Thursday, February 26, 2015

Confidently Disciplined, Even in the Sight of Mr. Dreamy

As I indulge in the guilty pleasure of watching "The Bachelorette" with one of my close neighbors, we both pose the question, why is it seen as a fault or insecurity for a woman to be a virgin?  We're engulfed in the pivotal moment when the woman is invited into the fantasy suite and forced to tell "Mr. Dreamy" that she is waiting for marriage.  Before you read on, let me assure you, this is not a legalistic post about the do's and don'ts of purity, but more of a thankfulness of values that were instilled in me, and a fear to pass values on to others.

It feels crazy to think that I am at the age of wondering what I will pass on to the "younger generation," but the fact is, my whole life should be a testament to what I believe and I should live as a model for younger women.  As I keep up with a study in Judges, a certain verse has been on my mind, "When all that generations had been gathered to their fathers, another generation arose after them who did not knowt he Lord, or the work which he had done" (Judges 2:10).  This is scary, a generation who did not know God?  But it was true, and believe me, without God on their mind, they did not have good days ahead.  I firmly believe that the Lord has a perfect design for us as His children, he has set boundaries and rules for living that both protect us, and lead us to a life of joy.  Note, I did not say a life of happiness (sudden emotion), but a life of Joy (constant hope).

After looking at the evil that is in my heart, which I am happy has been revealed to me, my Father in Heaven would be so cruel to pat me on the back and say, "Keep it Up Britt Horn."  What if His thoughts were, "I will let her sin so that she doesn't have to feel shame, guilt, or consequence." This is crazy, no parent would do this to their child.  However, I feel that we do this, and I am guilty of it.  Don't get me wrong, full life in the Lord is not about following rules, but when we obey him and walk close to Him, we are sheilded from consequences of enticing our sinful nature.  Hebrews provides great advice for us as children of a good and perfect Father, "Endure hardship and discipline; God is training you as sons.
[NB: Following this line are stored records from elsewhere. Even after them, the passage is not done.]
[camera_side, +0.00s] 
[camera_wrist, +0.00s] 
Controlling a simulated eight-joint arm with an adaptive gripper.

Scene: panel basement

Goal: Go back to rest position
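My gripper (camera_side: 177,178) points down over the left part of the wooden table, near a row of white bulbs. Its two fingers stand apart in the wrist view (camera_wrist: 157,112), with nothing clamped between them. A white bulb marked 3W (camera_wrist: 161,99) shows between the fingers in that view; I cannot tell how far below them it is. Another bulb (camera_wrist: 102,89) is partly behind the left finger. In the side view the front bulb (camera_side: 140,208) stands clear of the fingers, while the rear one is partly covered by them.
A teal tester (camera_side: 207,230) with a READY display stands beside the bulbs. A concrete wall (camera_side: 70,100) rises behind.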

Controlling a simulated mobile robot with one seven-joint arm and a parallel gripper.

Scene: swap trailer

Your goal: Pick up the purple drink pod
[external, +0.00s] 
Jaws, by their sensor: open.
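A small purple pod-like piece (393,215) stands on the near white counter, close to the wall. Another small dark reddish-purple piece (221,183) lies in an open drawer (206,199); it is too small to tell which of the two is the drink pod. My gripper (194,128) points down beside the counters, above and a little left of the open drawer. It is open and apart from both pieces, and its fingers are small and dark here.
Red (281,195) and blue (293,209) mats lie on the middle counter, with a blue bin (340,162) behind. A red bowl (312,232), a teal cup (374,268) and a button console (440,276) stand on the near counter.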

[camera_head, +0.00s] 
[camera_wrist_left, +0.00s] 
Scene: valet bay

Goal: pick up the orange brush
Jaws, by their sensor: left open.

For what son is not disciplined by his father? (vs 7).  "Our fathers disciplined us for a little while as they thought best; but God disciplines us for our good, that we may share in his holiness.  No discipline seems pleasant at the time, but painful.  Later on, however, it produces a harvest of righteousness and peace for those who have been trained by it" (Hebrews 12: 10-11).  God disciplines those He loves.  Like a good father, God is on our side and wants the best for us, even if that means discipline and being counter cultural.

I am glad that the woman on the Bachelor gets to tell Mr. Dreamy that she is a virgin, but what if she walked confidently in that statement?  What if I made a conscious effort to walk confidently in my decisions to follow the disicpline of my father?  This is a scary thought, but what if I was honest about my struggle and used that as a testament to my Father who is maturing me?  I hope and pray that I do not allow the generation following me to grow up without an example of what it is like to live a life of Joy as a daughter of the King.